While a wealth of seismic data is avail­able from these networks, the data is often contaminated by surrounding background noise, from a helicopter preparing for take­off to a construction worker using a jack­hammer on concrete. The FAST project aimed to detect earthquakes of magnitude 2.0 or below, which often risk being over­looked in seismic data catalogs. Research­ers are hoping that expanding the study of small earthquakes will improve seismic monitoring technology, find previously un­known faults, and perhaps provide the tools for predicting earthquakes in the future or at least better understanding what they may look like.

How FAST works

FAST builds on the currently used “tem­plate-matching” technique of earthquake detection, which searches seismic data for signals that match those of known earth­quakes. This method works well when re­searchers know what signals to look for. Thus, it is most effective in commonly studied areas, such as Southern Califor­nia, where a template has been previously established. FAST goes beyond this meth­od by creating “fingerprints” of seismic data, then using a computer algorithm to search through massive datasets for simi­lar items that match. The fingerprints are rarely identical but sometimes are similar enough to be matched. Similar algorithms are already being used for a variety of pur­poses, from detecting plagiarism in docu­ments to identifying certain music based on similar audio clips.

This FAST process is extremely efficient and surprisingly accurate. In a controlled test, the algorithm detected twenty-one of twenty-four cataloged earthquakes within two hours—a pace 140 times faster than other methods—and identified sixty-eight previously uncatalogued events. For best results, the process is suggested to be used in conjunction with other detection tech­niques and human supervision. FAST is not a tool for forecasting earthquakes, but it can help us understand the processes be­hind them.

Clara Yoon and Karianne Bergen both worked on FAST as PhD students at Stan­ford University. Yoon, now a geophysicist for the US Geological Survey, remembered that her advisor originally played around with the music discovery app Shazam to set the groundwork for FAST. “We took a pro­totype code for audio recognition and made some changes so that it would take seismic data. It was an experiment that taught me geophysicists should look outside their own field when attempting to solve important problems.” she said. “When our paper first came out, the community of geophysicists interested in these new methods was still fairly small. Over the past couple of years, I think that [seismologists] are becoming more excited to use techniques from data science and machine learning,” added Ber­gen, now a postdoctoral fellow at Harvard.

Applications of FAST

FAST already has made waves within the field of earthquake detection science. In 2017, Yoon published a paper in which she used FAST to monitor seismic activi­ty in Guy-Greenbrier, Arkansas. The area had experienced a number of small earth­quakes beginning in July 2010 known as the “Guy-Greenbrier earthquake swarm.” Researchers suggested that these events had been triggered by hydraulic fractur­ing, but they acknowledged that the area was prone to natural seismic events. Yoon and her team concluded that hydraulic fracturing did, in fact, cause most of these earthquakes, with wastewater disposal ac­counting for a smaller fraction.
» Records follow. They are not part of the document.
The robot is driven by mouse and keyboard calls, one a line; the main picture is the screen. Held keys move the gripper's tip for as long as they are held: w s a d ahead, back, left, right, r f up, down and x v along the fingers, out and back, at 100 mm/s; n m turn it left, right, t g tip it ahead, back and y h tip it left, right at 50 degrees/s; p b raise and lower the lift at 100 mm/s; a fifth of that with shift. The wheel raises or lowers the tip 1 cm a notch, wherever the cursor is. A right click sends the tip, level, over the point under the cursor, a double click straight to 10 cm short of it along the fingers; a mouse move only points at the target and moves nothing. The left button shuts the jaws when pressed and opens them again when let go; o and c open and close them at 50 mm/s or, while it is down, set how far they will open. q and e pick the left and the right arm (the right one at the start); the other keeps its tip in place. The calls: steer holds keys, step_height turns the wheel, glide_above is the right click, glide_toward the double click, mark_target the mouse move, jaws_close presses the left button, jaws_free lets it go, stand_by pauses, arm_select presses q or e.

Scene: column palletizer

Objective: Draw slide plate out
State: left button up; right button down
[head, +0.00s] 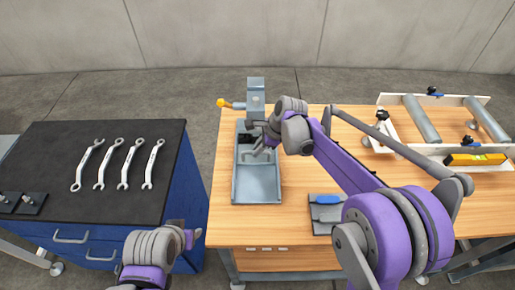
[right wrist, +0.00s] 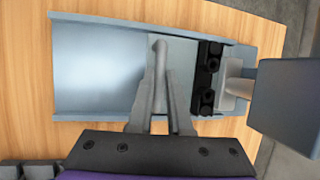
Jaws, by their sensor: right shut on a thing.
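The slide plate (right wrist: 183,52) is a flat pale grey plate lying in a blue-grey channel tray (right wrist: 95,68) on the wooden bench. It carries a raised grey handle (right wrist: 160,50). My right gripper (head: 259,150) is over the plate in the head view. In the right wrist view its fingers (right wrist: 160,82) close together on the handle. A black block (right wrist: 208,75) is at the plate's far end. The near part of the tray (head: 257,185) is empty. My left gripper (head: 194,236) is at the bottom left, away from the tray; its fingers are too small to judge.
A grey post with an orange-knobbed lever (head: 223,103) stands behind the tray. A dark grey piece with a blue part (head: 327,199) lies to the right. Several wrenches (head: 129,165) lie on the black cabinet top. A roller frame (head: 423,120) is at the right.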

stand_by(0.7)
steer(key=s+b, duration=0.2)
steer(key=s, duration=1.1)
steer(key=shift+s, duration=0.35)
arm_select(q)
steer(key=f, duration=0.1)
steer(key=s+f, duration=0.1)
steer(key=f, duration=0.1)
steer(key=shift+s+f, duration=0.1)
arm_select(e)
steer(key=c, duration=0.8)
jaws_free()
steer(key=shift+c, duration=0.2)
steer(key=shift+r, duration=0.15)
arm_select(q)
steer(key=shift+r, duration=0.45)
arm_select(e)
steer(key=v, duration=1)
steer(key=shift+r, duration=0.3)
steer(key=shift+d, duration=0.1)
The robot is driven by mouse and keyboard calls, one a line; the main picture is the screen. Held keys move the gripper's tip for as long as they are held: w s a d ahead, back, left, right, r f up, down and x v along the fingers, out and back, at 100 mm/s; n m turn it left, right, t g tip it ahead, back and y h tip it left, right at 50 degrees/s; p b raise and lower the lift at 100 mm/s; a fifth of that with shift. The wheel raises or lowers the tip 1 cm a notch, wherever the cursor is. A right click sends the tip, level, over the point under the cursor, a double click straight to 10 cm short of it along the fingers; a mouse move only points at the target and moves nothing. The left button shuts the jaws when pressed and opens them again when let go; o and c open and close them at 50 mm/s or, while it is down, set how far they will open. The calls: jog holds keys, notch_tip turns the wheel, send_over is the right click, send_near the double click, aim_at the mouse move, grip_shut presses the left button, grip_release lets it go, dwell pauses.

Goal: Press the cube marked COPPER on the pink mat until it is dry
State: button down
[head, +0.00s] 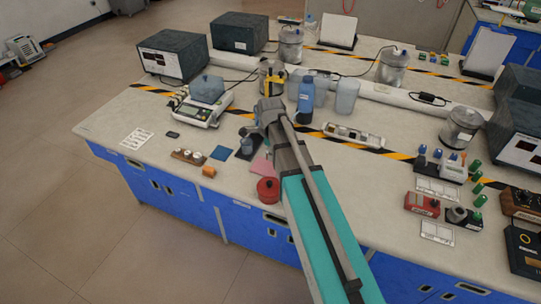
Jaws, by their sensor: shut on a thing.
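The pink mat (262,165) lies on the bench near its front edge, partly covered by my arm. My gripper (264,112) is beyond the mat, at the far end of my arm, close in front of a metal can with a yellow and black top (272,80). It is shut on something, but my wrist hides the fingertips and what they hold. I cannot see a cube marked COPPER or read such a mark anywhere. Whether the gripper touches the can is unclear.
A red lidded pot (268,190) stands by the mat at the front edge. A dark tray with a bottle (247,147), a blue mat (221,153) and a scale (201,109) are to the left. A blue bottle (306,97) stands right of my gripper.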

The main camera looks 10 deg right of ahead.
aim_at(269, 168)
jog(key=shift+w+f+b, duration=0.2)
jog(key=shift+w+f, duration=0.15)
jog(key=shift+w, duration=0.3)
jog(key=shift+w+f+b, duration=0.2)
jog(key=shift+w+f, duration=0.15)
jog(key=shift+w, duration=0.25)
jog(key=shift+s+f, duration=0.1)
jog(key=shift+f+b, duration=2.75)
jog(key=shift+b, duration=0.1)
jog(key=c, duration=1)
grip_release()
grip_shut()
They applied FAST in conjunction with template-matching to seismic data collected in the first three months of the 2010 swarm to determine that there had been over four­teen thousand micro-seismic events—a drastic increase from the seventy-five previ­ously catalogued. Most of these small earth­quakes could be correlated with the location of one or more of the area’s several produc­tion wells. “The possibility of larger earth­quakes depends on many things, like types of faults, and levels of stress in an area. We should monitor earthquake activity before and during fracking just in case,” Yoon said. The earthquakes in Guy-Greenbrier may have been too small to cause much damage, but their connection to oil and gas extraction present a challenge to geologists in charge of determining earthquake risk. Yoon and her team proposed taking action before more devastating events would occur.

FAST represents just one of the many new data mining techniques under development to detect earthquakes. The use of artificial intelligence to generate new information from existing datasets could help geologists fully understand the complex processes be­hind earthquakes and thus, better predict them. Hopefully, FAST and other methods will encourage researchers to think across disciplines when searching for solutions to problems in their own fields.